Parliament appointed Filip in hopes of ending months of political stalemate after the previous government was toppled in a no-confidence vote in October.
But the move has caused a backlash from opposition lawmakers and prompted a series of protests from citizens unhappy with Filip’s close ties to a prominent oligarch. There is widespread anger at Moldova’s ruling elites after a $1 billion banking fraud plunged the country into crisis last year.
Mihai Ghimpu, a representative of the Liberal Party of Moldova, was pushed and punched in the street on Thursday by angry demonstrators.
Vasile Nastase, chairman of civic Platform ‘Dignity and Truth’ condemned the government calling the country’s leadership ‘a criminal junta’.

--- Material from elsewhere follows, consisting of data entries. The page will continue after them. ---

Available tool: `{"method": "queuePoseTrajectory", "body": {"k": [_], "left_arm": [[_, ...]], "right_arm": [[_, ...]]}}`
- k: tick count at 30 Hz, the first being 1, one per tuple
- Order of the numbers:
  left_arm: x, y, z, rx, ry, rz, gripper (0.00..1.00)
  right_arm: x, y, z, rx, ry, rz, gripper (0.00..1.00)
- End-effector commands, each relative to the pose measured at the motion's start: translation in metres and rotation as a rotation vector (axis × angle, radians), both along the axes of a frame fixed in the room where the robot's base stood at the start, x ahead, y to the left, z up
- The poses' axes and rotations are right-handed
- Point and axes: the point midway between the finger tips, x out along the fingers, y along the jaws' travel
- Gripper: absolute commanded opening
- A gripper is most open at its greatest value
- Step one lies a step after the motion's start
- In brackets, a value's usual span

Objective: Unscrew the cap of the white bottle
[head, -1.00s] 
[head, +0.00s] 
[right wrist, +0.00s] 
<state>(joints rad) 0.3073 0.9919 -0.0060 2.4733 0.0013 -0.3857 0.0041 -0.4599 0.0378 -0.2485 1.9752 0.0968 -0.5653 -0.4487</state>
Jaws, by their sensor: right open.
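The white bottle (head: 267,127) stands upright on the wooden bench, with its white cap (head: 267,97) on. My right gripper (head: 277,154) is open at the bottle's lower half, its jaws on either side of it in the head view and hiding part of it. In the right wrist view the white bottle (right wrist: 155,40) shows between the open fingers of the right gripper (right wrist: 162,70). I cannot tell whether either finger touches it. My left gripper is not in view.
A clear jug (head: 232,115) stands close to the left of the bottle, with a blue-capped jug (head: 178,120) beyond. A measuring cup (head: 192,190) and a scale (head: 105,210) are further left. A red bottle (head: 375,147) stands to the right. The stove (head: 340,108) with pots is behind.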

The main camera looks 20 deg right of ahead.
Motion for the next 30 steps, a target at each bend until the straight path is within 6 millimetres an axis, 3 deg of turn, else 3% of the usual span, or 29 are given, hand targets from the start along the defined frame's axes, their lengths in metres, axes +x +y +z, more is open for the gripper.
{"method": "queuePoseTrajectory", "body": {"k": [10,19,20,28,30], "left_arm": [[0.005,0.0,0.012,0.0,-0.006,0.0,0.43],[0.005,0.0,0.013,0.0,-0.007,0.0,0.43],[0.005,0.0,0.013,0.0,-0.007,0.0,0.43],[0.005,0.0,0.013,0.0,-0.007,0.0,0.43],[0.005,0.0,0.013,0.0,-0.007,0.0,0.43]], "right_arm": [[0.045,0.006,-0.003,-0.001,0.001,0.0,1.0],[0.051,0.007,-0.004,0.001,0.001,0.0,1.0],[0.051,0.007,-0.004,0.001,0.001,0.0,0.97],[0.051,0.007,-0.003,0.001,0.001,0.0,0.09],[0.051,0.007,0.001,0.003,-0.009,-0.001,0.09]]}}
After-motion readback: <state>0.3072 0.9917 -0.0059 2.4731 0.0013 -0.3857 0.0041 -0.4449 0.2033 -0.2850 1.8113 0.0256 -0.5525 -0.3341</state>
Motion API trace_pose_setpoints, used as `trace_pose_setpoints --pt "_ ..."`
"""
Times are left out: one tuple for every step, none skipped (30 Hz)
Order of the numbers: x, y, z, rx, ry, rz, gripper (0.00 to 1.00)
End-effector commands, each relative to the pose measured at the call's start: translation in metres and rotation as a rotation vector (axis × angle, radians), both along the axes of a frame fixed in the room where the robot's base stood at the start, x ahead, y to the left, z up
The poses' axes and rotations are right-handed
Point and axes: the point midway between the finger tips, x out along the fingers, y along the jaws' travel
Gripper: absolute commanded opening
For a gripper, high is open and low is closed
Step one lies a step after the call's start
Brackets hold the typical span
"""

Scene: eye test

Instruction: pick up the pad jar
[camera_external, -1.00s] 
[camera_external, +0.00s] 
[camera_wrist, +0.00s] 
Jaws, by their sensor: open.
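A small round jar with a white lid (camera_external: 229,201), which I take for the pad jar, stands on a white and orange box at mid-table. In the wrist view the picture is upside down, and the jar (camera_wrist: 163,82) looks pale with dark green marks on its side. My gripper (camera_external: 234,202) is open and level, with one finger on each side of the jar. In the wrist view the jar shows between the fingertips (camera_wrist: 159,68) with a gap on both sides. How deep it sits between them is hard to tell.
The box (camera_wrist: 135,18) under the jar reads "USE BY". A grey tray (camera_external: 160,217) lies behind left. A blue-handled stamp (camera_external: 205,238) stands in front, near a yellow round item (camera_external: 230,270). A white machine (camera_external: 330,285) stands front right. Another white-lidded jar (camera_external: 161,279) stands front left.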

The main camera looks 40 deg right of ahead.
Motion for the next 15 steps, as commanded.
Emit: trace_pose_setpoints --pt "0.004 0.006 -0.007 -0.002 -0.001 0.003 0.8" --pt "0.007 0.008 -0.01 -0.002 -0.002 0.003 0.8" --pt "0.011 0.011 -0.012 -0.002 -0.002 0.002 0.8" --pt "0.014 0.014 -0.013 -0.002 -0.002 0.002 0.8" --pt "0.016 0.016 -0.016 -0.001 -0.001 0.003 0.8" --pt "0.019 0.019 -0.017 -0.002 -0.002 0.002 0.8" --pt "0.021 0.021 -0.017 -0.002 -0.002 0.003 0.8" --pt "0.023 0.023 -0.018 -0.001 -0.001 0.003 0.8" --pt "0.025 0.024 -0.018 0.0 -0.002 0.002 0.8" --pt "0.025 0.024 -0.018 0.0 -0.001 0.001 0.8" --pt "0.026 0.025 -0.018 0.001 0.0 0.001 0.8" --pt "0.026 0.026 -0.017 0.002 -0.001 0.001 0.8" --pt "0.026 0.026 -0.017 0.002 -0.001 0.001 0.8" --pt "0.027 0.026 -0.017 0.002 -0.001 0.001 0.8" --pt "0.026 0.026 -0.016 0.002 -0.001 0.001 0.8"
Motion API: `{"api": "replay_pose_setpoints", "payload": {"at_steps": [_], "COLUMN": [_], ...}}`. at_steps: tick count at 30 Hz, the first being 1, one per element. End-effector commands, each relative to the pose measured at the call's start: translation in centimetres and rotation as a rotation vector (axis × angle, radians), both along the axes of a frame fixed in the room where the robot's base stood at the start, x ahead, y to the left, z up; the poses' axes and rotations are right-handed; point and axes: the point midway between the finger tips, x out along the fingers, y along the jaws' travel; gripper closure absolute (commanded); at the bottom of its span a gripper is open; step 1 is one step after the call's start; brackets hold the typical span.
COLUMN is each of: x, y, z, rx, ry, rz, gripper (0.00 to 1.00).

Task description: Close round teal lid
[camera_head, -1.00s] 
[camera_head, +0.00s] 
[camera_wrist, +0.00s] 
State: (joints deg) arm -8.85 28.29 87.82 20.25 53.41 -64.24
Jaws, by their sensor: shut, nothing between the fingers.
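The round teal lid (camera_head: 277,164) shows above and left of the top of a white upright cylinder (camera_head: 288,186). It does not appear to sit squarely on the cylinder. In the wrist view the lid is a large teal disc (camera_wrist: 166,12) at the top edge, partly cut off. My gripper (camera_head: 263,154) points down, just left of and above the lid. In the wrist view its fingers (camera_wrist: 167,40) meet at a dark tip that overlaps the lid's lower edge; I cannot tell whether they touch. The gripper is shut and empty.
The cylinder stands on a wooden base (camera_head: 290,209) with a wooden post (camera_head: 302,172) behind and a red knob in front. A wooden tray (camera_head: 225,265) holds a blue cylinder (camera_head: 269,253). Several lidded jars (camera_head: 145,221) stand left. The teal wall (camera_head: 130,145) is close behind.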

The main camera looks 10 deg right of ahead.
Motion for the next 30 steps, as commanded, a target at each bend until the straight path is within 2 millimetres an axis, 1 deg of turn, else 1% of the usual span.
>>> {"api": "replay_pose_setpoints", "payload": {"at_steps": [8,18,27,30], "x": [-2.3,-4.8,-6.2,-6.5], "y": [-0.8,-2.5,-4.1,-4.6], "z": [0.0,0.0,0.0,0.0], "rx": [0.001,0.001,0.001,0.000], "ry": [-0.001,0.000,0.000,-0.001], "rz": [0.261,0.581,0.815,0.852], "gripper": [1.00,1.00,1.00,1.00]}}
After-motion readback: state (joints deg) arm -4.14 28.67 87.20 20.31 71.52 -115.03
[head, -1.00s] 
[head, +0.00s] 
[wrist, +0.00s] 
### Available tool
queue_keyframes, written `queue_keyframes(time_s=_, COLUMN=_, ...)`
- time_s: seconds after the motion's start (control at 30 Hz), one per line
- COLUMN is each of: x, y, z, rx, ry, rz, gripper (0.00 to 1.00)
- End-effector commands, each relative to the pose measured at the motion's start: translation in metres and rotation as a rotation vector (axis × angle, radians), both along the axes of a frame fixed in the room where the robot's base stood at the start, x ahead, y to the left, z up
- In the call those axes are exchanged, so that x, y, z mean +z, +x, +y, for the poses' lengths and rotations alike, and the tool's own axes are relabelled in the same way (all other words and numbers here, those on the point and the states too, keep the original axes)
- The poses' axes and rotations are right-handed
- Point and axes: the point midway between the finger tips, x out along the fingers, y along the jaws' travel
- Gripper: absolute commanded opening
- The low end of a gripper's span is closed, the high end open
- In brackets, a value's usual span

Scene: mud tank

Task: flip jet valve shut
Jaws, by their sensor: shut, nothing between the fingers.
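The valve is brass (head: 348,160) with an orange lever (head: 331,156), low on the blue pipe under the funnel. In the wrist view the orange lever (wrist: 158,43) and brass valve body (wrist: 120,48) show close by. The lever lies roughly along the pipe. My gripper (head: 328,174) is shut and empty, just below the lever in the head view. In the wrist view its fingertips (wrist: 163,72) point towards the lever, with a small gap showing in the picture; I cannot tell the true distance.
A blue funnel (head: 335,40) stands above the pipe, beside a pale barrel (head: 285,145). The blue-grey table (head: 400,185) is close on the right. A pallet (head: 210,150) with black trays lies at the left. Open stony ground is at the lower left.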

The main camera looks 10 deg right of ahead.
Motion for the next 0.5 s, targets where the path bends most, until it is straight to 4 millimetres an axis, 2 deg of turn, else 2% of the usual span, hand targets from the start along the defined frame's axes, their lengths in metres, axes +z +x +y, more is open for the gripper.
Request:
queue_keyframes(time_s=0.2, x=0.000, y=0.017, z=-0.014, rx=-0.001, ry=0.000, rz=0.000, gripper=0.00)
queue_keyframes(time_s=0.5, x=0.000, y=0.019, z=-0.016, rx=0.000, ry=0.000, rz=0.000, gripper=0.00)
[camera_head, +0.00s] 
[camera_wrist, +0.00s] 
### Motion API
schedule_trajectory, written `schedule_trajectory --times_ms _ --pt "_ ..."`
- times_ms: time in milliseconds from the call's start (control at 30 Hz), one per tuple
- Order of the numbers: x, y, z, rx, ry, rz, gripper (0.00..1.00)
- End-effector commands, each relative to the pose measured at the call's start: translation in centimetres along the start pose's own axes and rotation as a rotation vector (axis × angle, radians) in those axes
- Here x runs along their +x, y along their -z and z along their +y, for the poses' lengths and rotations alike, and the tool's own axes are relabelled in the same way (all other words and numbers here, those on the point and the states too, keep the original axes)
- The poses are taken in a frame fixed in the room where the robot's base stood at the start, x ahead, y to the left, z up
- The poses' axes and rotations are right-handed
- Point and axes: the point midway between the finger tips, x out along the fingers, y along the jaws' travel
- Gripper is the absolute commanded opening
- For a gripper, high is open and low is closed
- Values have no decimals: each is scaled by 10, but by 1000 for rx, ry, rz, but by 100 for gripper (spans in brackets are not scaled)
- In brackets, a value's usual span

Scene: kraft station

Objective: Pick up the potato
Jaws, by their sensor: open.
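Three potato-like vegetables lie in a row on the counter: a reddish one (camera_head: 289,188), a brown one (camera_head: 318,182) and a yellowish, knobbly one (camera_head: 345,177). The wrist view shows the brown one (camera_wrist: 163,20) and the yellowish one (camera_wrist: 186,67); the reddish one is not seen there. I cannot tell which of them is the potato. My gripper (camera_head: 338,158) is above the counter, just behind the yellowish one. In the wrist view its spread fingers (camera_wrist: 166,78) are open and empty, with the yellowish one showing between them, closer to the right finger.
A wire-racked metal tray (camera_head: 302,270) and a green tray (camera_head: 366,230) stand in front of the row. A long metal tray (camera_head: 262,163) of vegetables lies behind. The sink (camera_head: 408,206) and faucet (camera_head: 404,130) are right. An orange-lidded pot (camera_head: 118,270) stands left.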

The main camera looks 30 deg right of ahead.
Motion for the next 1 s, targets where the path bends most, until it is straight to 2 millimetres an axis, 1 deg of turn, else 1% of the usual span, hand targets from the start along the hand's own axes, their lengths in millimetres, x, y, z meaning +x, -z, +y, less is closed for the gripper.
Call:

“We are for the European way of development of the Republic of Moldova, but we are against the criminal junta, which seized this direction, which falsified it, and who lie to us every day. Under the banner of European integration these criminals steal billions from us and introduce such taxes that lead people to impoverishment,” he said.
The repeated protests threaten to derail Filip’s chances of running a stable government, at a time when Moldova sees its economy sinking and is trying to negotiate new funding from overseas lenders, including the International Monetary Fund.
A small of group of demonstrators broke into the parliament building on Wednesday demanding new elections, clashing with riot police. Underscoring the sense of chaos, the spokesman of President Nicolae Timofti later resigned.
Moldova’s ruling class was targeted in mass protests over the banking fraud, which saw the equivalent of one-eighth of Moldova’s gross domestic product disappear overseas.
The protesters say Filip is part of the problem. He has close ties to Vladimir Plahotniuc, one of Moldova’s richest men, who was a focus of the protests.